Between a pure abstraction, where color, line, form, and texture are tantamount, and the Neo-Geo puns on these unadulterated goals lies an evenhanded approach to image-making in which artists play both with the repetition of gesture and with inert geometric idioms so that the work takes on a life outside of formalism. Moving beyond color and form, this exhibition presents a select group of contemporary artists who use geometric and organic forms in non-illusionistic space to create nonobjective, affecting compositions that are layered with pleasure, speculation, and meaning.

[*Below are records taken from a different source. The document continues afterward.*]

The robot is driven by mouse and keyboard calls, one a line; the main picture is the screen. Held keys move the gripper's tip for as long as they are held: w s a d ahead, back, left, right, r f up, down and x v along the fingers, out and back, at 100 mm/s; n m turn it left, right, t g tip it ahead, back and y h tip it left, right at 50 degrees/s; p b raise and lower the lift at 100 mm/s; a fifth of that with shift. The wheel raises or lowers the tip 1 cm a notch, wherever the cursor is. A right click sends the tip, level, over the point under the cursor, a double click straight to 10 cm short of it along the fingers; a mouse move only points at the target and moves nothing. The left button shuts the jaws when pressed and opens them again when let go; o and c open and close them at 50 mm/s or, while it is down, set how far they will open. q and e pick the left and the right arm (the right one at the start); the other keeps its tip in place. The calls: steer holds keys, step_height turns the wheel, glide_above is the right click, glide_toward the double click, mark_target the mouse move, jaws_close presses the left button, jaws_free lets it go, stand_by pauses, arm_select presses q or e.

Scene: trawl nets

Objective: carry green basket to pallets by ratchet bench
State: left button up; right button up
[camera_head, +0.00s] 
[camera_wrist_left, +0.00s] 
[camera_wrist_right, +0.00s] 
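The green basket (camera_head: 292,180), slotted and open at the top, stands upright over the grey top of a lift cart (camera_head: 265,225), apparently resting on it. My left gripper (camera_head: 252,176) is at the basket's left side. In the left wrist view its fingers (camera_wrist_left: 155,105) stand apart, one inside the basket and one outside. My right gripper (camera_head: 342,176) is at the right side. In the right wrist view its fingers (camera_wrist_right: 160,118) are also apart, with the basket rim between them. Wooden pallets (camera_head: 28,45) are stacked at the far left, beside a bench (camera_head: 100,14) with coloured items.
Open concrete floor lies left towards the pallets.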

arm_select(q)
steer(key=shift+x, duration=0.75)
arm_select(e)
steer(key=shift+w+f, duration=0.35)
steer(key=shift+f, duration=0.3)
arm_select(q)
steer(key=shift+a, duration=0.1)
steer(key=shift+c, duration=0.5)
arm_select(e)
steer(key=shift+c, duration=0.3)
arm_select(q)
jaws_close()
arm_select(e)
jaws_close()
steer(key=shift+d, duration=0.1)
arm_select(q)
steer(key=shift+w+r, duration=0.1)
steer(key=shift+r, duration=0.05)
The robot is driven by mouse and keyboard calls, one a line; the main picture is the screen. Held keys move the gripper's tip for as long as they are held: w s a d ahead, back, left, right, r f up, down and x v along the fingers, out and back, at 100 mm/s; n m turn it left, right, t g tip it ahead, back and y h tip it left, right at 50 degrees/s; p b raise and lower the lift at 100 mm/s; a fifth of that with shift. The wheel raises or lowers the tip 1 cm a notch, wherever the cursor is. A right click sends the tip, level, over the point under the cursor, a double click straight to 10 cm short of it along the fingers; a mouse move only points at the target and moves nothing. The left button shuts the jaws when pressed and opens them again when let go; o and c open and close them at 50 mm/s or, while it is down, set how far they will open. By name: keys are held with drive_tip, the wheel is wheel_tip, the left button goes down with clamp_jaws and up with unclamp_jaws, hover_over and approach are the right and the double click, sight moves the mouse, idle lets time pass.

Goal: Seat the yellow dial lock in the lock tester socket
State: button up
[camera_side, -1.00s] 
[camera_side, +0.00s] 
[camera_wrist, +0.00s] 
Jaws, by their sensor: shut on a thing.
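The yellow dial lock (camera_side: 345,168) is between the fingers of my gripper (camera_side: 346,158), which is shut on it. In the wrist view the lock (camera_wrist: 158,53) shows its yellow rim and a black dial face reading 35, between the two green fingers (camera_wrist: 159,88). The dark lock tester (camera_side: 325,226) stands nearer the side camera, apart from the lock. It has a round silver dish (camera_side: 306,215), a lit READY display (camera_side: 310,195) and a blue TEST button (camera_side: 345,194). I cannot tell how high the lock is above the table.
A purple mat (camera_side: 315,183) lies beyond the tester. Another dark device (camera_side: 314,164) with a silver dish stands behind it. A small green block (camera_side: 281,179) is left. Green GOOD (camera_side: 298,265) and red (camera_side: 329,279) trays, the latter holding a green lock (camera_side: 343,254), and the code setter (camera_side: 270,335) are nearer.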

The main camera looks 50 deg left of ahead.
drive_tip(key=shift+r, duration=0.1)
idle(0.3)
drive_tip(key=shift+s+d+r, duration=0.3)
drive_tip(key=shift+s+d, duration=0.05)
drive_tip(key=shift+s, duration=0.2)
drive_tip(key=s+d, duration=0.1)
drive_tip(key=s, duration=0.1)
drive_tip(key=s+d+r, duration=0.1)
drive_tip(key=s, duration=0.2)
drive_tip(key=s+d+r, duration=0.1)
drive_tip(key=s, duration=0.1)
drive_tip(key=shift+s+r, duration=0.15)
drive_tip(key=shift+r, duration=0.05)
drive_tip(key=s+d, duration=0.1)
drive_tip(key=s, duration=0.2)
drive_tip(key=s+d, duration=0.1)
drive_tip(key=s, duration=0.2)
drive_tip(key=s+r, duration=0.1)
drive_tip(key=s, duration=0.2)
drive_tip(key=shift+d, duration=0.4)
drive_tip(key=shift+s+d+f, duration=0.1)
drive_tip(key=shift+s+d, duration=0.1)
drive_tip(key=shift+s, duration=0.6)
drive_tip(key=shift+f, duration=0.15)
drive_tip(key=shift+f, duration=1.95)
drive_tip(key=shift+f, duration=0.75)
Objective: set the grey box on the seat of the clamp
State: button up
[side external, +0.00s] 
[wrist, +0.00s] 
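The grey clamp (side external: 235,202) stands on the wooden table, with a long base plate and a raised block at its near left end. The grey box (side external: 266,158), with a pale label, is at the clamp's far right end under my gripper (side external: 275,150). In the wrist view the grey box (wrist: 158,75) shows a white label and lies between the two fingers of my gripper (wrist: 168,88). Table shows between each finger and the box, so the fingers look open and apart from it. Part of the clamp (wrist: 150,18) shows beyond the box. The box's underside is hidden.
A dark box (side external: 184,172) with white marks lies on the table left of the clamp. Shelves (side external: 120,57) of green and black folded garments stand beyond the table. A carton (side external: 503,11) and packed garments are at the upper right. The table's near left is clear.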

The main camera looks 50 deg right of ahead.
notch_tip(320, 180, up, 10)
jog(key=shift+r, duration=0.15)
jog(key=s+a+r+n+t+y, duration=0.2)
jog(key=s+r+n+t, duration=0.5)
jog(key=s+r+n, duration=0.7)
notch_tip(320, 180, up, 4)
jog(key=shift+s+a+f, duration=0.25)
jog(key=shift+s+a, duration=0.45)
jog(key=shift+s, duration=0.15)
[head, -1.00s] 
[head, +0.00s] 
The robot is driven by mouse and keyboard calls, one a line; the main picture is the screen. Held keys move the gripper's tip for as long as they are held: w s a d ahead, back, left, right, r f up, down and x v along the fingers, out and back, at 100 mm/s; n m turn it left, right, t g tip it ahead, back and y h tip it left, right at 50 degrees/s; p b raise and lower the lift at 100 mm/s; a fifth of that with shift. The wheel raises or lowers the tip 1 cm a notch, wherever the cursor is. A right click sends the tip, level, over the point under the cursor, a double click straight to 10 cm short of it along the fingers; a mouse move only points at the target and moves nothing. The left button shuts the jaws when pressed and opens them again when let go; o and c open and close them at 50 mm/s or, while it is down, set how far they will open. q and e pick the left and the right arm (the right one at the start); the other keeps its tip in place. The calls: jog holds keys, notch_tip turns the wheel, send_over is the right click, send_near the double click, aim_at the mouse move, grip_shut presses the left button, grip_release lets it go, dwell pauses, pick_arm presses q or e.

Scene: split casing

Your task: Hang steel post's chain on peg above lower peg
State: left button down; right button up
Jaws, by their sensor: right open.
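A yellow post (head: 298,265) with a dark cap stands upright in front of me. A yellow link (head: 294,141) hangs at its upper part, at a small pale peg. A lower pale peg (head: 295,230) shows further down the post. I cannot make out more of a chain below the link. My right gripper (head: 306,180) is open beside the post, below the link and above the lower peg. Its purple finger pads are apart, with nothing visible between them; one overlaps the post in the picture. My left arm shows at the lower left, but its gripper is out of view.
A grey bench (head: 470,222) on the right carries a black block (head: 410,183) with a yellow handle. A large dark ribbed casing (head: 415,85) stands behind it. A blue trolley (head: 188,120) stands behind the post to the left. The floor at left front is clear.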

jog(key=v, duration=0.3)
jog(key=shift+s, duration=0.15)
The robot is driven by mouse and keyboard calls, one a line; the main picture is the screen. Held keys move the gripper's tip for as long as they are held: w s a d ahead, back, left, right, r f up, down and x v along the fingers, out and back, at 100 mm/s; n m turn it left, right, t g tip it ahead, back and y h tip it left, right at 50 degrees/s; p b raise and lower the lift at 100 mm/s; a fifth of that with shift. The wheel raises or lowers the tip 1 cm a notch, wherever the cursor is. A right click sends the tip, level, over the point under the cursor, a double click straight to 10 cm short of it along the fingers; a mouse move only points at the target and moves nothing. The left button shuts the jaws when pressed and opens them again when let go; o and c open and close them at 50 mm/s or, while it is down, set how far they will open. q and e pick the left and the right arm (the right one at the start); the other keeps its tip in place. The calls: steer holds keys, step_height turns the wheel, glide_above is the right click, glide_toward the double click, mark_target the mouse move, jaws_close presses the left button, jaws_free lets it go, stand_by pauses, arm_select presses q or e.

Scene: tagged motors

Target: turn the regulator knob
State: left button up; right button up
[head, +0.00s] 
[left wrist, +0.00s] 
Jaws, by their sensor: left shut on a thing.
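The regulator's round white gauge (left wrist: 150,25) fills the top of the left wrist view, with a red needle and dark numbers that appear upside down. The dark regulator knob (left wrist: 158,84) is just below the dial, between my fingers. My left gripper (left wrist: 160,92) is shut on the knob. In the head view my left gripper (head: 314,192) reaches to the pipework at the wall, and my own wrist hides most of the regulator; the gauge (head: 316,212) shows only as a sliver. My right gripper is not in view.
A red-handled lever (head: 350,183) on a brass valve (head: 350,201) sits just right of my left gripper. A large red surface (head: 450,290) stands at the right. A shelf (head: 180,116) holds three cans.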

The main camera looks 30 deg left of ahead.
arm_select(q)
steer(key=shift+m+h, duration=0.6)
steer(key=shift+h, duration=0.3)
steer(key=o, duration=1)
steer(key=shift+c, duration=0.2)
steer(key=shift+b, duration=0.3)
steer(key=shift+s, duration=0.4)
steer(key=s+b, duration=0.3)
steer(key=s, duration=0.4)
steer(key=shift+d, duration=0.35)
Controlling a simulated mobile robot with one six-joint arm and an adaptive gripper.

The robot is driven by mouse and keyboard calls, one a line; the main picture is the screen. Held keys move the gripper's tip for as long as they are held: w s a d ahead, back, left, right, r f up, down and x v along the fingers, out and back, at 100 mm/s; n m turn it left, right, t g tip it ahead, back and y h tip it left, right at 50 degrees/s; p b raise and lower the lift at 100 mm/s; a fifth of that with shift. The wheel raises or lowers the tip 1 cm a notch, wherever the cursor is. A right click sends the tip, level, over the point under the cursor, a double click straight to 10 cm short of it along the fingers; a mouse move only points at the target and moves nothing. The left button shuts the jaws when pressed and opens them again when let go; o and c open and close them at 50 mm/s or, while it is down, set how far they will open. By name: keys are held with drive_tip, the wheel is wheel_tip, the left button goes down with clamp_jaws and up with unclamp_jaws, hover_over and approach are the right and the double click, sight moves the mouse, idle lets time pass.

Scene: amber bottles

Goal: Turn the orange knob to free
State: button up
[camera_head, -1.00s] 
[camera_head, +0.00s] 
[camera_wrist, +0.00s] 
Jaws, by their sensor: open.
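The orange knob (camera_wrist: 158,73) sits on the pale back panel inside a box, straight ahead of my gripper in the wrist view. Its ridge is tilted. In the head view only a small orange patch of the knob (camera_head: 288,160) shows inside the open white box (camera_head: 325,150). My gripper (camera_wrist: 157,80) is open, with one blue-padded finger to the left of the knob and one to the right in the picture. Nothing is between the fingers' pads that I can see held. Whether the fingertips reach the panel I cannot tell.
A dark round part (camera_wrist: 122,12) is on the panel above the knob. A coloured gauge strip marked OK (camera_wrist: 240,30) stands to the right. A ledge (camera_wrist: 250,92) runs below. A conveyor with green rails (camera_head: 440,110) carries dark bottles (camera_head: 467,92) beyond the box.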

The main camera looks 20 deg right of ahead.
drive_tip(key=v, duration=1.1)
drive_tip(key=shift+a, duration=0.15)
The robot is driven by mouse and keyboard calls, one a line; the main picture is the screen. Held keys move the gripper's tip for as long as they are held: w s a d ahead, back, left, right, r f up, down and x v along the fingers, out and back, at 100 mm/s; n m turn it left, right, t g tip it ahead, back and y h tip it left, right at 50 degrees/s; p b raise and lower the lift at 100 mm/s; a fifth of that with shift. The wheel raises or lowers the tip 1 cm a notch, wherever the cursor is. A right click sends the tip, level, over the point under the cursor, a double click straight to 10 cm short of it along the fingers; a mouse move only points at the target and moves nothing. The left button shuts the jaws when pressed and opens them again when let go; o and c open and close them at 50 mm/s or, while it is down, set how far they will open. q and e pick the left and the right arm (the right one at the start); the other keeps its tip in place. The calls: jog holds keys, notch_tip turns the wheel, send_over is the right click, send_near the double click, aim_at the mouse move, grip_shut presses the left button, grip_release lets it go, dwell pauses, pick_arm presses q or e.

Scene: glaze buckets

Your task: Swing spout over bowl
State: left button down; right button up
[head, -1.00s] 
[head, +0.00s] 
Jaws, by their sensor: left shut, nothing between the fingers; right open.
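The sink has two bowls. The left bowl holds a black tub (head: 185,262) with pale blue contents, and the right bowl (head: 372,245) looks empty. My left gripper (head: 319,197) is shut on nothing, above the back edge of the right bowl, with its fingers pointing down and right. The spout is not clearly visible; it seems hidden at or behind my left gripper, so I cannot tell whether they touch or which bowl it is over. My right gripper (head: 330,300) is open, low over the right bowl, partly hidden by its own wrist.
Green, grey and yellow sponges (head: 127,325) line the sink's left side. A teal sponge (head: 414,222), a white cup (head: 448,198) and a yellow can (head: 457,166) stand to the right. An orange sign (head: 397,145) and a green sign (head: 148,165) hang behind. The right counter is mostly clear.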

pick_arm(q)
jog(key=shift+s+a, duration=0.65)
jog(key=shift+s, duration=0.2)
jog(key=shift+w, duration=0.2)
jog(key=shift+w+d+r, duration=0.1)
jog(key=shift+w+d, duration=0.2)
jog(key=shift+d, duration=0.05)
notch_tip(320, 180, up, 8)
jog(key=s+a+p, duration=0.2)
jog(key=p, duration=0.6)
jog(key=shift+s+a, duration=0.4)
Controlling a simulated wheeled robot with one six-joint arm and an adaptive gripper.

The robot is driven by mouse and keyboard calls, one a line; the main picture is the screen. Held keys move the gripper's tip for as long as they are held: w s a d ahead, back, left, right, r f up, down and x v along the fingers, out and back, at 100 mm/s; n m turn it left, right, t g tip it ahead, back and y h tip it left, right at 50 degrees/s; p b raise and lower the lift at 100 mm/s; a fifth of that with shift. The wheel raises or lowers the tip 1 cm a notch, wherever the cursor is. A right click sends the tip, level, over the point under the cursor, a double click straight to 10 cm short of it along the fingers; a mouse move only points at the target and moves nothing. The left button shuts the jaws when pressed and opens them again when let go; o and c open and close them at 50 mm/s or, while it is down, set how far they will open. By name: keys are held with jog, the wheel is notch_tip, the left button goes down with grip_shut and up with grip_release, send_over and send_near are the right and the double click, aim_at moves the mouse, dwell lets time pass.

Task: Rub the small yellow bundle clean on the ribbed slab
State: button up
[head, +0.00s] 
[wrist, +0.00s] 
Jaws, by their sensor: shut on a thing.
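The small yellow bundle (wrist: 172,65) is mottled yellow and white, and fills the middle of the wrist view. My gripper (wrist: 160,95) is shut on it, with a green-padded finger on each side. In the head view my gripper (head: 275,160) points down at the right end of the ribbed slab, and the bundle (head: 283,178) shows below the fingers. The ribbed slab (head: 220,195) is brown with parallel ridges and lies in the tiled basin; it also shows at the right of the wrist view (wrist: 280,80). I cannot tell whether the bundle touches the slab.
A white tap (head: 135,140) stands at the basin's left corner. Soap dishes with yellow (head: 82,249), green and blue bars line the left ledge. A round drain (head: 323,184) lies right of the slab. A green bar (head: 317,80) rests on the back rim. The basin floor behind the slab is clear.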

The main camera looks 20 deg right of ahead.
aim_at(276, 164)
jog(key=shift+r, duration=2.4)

Marilyn Lerner and Stephen Mueller’s canvases vibrate with technicolor and share a proclivity toward skewed planes and crossings grids. Frustrating credible readings of volume and depth, repeating lines resemble targets, crosses, and other logo-like symbols in Lerner’s ordered compositions while Mueller’s denser notes, fraught with shifts between focus and fuzz, whimsically explore figure-ground relationships.

Alex Hubbard and Andrzej Zielinski reverberate off singular hues: colors lurk beneath stippled and sticky monotone surfaces, boldly pushing and breaking through. Where Hubbard’s paintings layer and transform the traces of action into a not-quite-pure visual language, Zielinski’s densely built-up compositions use a painterly vocabulary inspired by mundane electronic machines to destabilize the viewer, toying with actual and perceived space.

Bridging painterly explorations with the third dimension are Keith Sonnier and Cordy Ryman. As one of the first artists working in light sculpture in the 60s, Sonnier has extensively explored the potential of neon’s arcing colors and curves. New ceiling works extend abstraction into space: boundless volumes of color and shadow are anchored by the formal materiality of cords, wires and luminous tubes. Echoing this extension of the picture plane are Cordy Ryman’s site-specific structures, in which the painted surface catalyze shifting sculptural relationships of wooden shapes, engaging at once the optical and the tactile.

As positioned together the works in the show prove Holland Cotter’s take on abstraction to be enduringly true: abstract art “offers new modes of visual pleasure; it embodies speculative thought in concrete form; and, utopian to the core, it rests on the faith that audiences will follow its radical path.”